■ **EXERCISE INSTRUCTIONS**
In this exercise, return the whole listing exactly, excluding any images.

■ **DATA SEGMENT**
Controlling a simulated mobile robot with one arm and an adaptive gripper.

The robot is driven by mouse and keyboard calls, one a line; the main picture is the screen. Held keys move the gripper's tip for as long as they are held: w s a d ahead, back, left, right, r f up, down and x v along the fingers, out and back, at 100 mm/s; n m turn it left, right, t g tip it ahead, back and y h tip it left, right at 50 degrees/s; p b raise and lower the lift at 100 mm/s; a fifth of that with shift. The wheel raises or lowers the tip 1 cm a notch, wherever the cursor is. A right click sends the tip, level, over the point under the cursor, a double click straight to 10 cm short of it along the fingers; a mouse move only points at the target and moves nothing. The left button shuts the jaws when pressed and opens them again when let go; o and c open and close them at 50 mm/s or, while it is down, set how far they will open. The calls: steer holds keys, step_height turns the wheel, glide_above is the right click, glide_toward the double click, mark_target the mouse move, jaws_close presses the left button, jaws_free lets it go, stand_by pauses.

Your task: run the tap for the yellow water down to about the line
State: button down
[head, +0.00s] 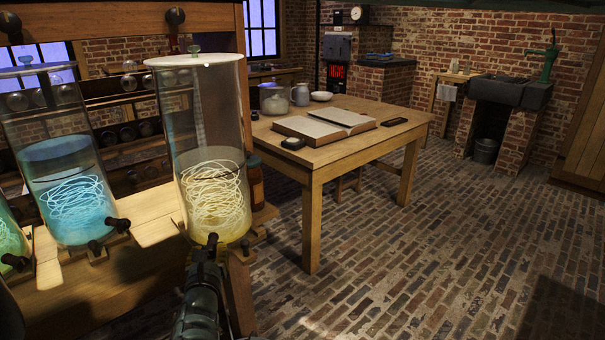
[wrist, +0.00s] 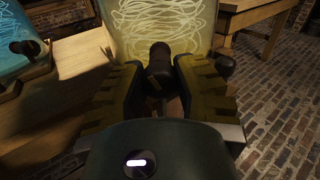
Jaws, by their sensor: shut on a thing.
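The tall glass jar (head: 200,105) of yellow water (head: 212,205) stands at the right end of the wooden bench in the head view. A glowing tangle of pale thread fills the water, whose surface sits near mid-height of the jar. A dark tap (wrist: 158,68) sticks out low on the jar's front. My gripper (wrist: 160,82) is shut on the tap, with a finger pad on each side; in the head view my gripper (head: 207,255) covers most of it. Outflow cannot be seen.
A blue-water jar (head: 75,190) with its own tap stands to the left, and a green one (head: 8,240) is partly cut off. A brown bottle (head: 255,185) is close right of the yellow jar. A wooden table (head: 345,150) stands behind; brick floor to the right is clear.

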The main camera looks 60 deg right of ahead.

■ **COMPLETE RESPONSE**
Controlling a simulated mobile robot with one arm and an adaptive gripper.

The robot is driven by mouse and keyboard calls, one a line; the main picture is the screen. Held keys move the gripper's tip for as long as they are held: w s a d ahead, back, left, right, r f up, down and x v along the fingers, out and back, at 100 mm/s; n m turn it left, right, t g tip it ahead, back and y h tip it left, right at 50 degrees/s; p b raise and lower the lift at 100 mm/s; a fifth of that with shift. The wheel raises or lowers the tip 1 cm a notch, wherever the cursor is. A right click sends the tip, level, over the point under the cursor, a double click straight to 10 cm short of it along the fingers; a mouse move only points at the target and moves nothing. The left button shuts the jaws when pressed and opens them again when let go; o and c open and close them at 50 mm/s or, while it is down, set how far they will open. The calls: steer holds keys, step_height turns the wheel, glide_above is the right click, glide_toward the double click, mark_target the mouse move, jaws_close presses the left button, jaws_free lets it go, stand_by pauses.

Your task: run the tap for the yellow water down to about the line
State: button down
[head, +0.00s] 
[wrist, +0.00s] 
Jaws, by their sensor: shut on a thing.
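The tall glass jar (head: 200,105) of yellow water (head: 212,205) stands at the right end of the wooden bench in the head view. A glowing tangle of pale thread fills the water, whose surface sits near mid-height of the jar. A dark tap (wrist: 158,68) sticks out low on the jar's front. My gripper (wrist: 160,82) is shut on the tap, with a finger pad on each side; in the head view my gripper (head: 207,255) covers most of it. Outflow cannot be seen.
A blue-water jar (head: 75,190) with its own tap stands to the left, and a green one (head: 8,240) is partly cut off. A brown bottle (head: 255,185) is close right of the yellow jar. A wooden table (head: 345,150) stands behind; brick floor to the right is clear.

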The main camera looks 60 deg right of ahead.

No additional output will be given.